Blame it on Fidel!
THE MOVIE Anna (Nina Kervel-Bey) is a resolute, precocious 9-year-old. She likes the nice house where she lives with her lawyer father (Stefano Accorsi), journalist mother (Julie Depardieu, Gérard's daughter), and younger brother (Benjamin Feuillet). She likes going to Catholic school, where all the girls have to stand up and politely greet the Mother Superior when she walks into the room. She likes her nanny, the Cuban Filomena (Marie-Noëlle Bordeaux). Life is good, and she'd very much like it to stay that way.

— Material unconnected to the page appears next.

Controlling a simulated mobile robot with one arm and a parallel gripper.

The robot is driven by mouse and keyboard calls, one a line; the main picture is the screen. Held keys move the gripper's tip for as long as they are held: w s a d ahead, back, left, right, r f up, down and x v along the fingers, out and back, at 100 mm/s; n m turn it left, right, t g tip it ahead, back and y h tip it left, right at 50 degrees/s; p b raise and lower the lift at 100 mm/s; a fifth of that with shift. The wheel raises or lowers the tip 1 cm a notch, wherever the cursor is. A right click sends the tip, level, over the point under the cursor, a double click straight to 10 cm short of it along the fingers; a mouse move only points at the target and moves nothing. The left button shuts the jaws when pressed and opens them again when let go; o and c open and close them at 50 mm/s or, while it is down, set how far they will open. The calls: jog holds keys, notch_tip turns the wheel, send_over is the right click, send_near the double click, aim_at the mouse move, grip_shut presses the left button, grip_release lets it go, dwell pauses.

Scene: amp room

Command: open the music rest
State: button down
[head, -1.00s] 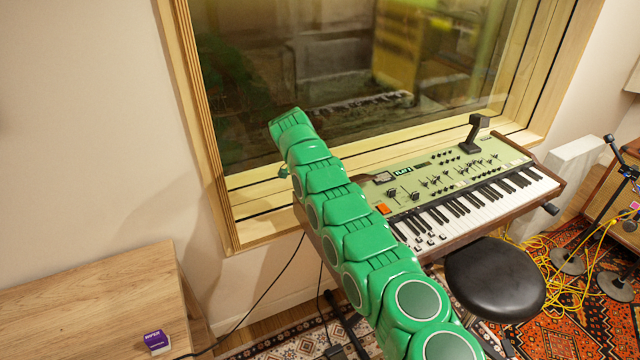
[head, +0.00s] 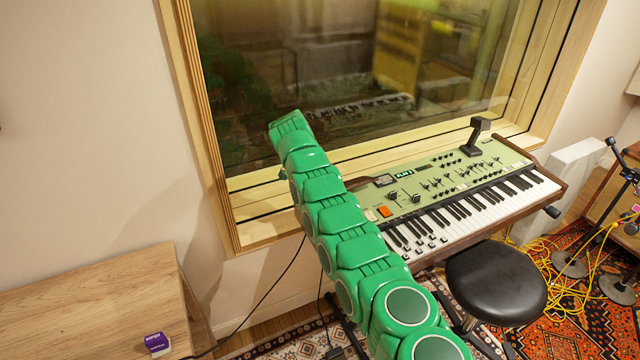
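The green-panelled keyboard (head: 445,191) stands below the window, with its keys facing the stool. A black upright piece with a bent top (head: 475,137) stands on the back right of its panel; I cannot tell whether this is the music rest. No other part is clearly a music rest. My green arm rises from the bottom of the view to the upper left and covers the left end of the keyboard. My gripper does not show; it is hidden behind the arm or out of view.
A round black stool (head: 495,283) stands before the keyboard. Yellow cables (head: 570,290) and microphone stands are on the rug at right. A wooden table (head: 95,300) with a small purple box (head: 157,343) is at lower left. The window frame (head: 205,140) is close behind the arm.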

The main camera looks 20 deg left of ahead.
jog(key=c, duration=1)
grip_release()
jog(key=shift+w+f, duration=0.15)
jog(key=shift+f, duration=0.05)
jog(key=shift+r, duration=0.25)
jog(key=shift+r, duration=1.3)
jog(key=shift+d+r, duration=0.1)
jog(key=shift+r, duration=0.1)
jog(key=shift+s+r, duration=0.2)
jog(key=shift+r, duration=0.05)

The problems start when her father's sister and her daughter come to stay with them. She was living in Spain with her husband, and she had to be smuggled out. This is 1970 Paris, when Leftist radicalism's clash with reactionary governments was about to hit its peak around Europe and Latin America, and Anna's parents are young enough to be caught up in wanting to be activist on the right side. Soon, Anna hears conversations about smuggling refugees and reform. Soon, Filomena is telling Anna about how life changed for her under Fidel Castro. Soon, Anna's family in moving into a smaller apartment, getting rid of their bourgeois nanny, and looking for a suitable revolutionary workplace for a lawyer and journalist. Anna knows something strange is afoot in her life, and she realizes just what's wrong when her father and mother come back from a work trip to Chile, during which time her father grew a beard: Her parents are communist.

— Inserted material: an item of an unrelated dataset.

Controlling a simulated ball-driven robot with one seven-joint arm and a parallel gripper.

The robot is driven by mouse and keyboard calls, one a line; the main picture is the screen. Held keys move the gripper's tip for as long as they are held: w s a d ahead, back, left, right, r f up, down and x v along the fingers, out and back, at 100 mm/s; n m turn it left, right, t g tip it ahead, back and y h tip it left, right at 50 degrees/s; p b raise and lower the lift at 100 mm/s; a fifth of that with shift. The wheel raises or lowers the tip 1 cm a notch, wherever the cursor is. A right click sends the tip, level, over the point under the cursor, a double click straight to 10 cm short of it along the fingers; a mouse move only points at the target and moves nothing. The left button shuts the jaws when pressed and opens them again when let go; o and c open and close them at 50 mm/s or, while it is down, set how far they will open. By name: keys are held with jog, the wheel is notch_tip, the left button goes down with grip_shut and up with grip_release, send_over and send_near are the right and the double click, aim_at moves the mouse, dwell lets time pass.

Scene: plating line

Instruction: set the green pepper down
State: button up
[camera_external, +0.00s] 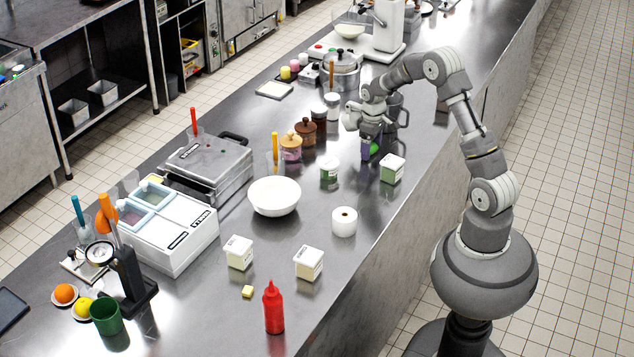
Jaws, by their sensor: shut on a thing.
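The green pepper (374,149) is a small bright green shape under the wrist in the external view, partly hidden by the fingers. My gripper (369,150) points down over the far part of the steel counter and is shut on the pepper. I cannot tell whether the pepper touches the counter top (330,265) or hangs just above it.
A green-labelled tub (392,168) stands just right of my gripper, and a small green-and-white jar (329,169) stands to its left. A dark pitcher (397,108) is close behind. A white bowl (274,197) and paper roll (344,222) stand nearer.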

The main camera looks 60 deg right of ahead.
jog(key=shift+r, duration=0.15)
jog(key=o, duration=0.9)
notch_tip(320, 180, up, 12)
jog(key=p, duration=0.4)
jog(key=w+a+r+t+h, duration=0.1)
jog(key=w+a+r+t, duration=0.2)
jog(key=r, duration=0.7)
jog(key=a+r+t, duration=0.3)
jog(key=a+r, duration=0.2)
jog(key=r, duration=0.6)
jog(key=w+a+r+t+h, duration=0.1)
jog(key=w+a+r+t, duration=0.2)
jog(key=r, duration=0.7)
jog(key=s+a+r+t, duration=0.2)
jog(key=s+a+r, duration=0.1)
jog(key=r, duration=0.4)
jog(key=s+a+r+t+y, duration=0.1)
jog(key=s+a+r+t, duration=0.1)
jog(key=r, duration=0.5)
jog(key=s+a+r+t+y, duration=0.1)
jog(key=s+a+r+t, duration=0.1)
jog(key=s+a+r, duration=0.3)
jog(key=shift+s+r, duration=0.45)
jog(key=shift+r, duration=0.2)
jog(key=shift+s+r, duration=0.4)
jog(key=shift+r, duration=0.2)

Director Julie Gavras works a deliciously observed and riotously deadpan comedy with Blame It on Fidel!, her feature directorial debut. As the daughter of Costa-Gavras-the great Greek director of politically minded movies Z, State of Siege, and Missing-you suspect she knows her way around 1970s European Leftism. And she gets all the clichés right, from the hip clothes to the Godardian dialogue. But her real coup is telling this story entirely through the eyes of the willful Anna, whom the incredible Kervel-Bey plays as if she's the last sane person in an otherwise lost world. She chastises, berates, and defuses talk about Salvador Allende and group solidarity with the single-minded bombast of a child who knows her world has been thrown out of whack. It also helps that Kervel-Bey has the greatest fearless scowl since, well, ever.
THE DISC The usual basics: trailer, making-of featurette, some behind-the-scenes featurettes, deleted scenes with director commentary, and a short in which some cast members sing "Venceremos," the pro-Allende revolutionary song. A hoot.